Problem to work on ▸ Select each line where the word "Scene" appears.

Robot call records
━━━

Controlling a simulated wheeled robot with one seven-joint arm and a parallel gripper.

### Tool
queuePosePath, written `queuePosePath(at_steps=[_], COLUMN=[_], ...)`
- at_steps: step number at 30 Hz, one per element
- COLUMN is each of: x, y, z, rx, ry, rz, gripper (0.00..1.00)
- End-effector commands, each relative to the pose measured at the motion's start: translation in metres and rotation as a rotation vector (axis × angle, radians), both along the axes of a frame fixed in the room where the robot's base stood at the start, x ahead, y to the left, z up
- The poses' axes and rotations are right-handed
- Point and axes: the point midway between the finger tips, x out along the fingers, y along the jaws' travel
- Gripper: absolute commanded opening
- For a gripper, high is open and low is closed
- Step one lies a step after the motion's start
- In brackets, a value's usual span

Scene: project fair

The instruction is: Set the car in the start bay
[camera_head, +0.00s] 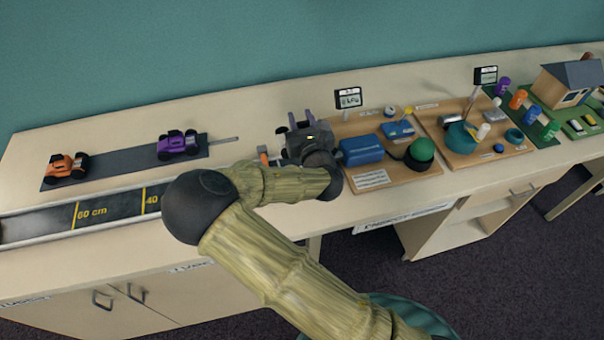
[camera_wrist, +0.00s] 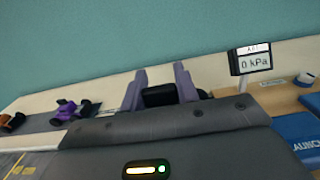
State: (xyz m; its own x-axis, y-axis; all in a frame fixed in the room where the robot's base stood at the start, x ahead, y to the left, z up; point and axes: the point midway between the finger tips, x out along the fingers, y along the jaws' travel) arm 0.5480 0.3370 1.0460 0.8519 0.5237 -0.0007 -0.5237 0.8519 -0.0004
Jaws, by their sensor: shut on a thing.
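My gripper (camera_head: 300,121) is above the bench near the right end of the measured track (camera_head: 110,211). In the wrist view its two grey-purple fingers (camera_wrist: 160,78) are shut on a black rounded thing (camera_wrist: 159,96), which looks like part of a car. Most of it is hidden by my wrist, so its body colour cannot be told. An orange car (camera_head: 66,167) and a purple car (camera_head: 178,145) stand on a dark strip. The track shows yellow lines with 60 cm and 40. My arm hides its right end, and I cannot make out a start bay.
A small orange piece (camera_head: 263,154) is just left of my gripper. To the right are a board with a blue box (camera_head: 361,150) and green dome (camera_head: 421,150), a display reading 0 kPa (camera_wrist: 254,63), another board (camera_head: 470,162) and a model house (camera_head: 568,85).

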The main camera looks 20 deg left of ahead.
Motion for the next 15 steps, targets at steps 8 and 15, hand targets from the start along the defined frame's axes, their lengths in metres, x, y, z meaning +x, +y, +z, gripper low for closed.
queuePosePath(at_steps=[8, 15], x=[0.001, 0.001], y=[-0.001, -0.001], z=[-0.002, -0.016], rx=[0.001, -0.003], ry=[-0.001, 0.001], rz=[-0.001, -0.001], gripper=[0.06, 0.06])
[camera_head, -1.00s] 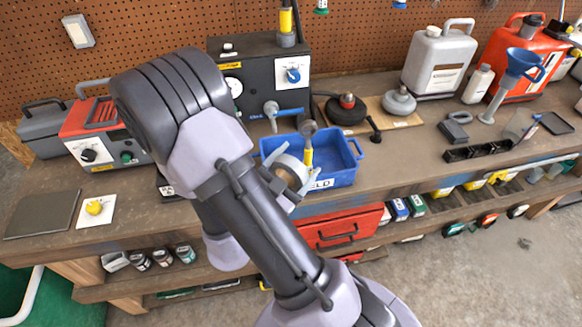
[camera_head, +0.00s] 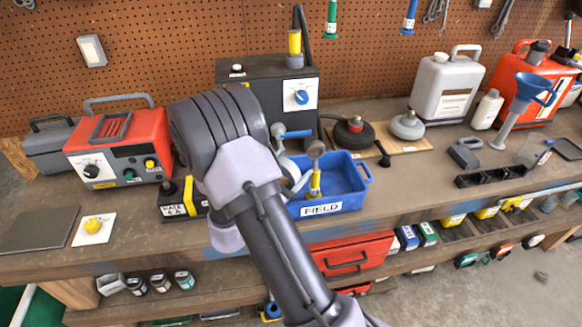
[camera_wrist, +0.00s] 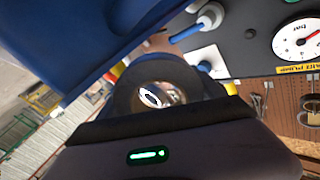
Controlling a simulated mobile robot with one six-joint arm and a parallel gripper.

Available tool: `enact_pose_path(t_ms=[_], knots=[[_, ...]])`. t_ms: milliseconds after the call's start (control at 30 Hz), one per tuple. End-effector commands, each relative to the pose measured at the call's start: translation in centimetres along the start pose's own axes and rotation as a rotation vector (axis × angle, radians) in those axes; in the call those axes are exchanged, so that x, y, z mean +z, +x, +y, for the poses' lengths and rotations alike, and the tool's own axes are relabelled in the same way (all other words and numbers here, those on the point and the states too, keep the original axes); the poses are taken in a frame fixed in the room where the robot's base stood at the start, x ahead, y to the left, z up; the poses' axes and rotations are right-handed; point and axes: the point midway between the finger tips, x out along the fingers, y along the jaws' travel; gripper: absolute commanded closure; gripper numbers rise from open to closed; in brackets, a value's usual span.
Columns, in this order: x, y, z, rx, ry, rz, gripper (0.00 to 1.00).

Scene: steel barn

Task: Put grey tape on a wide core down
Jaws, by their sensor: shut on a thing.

━━━

Answer to the exercise ▸
Scene: project fair
Scene: steel barn

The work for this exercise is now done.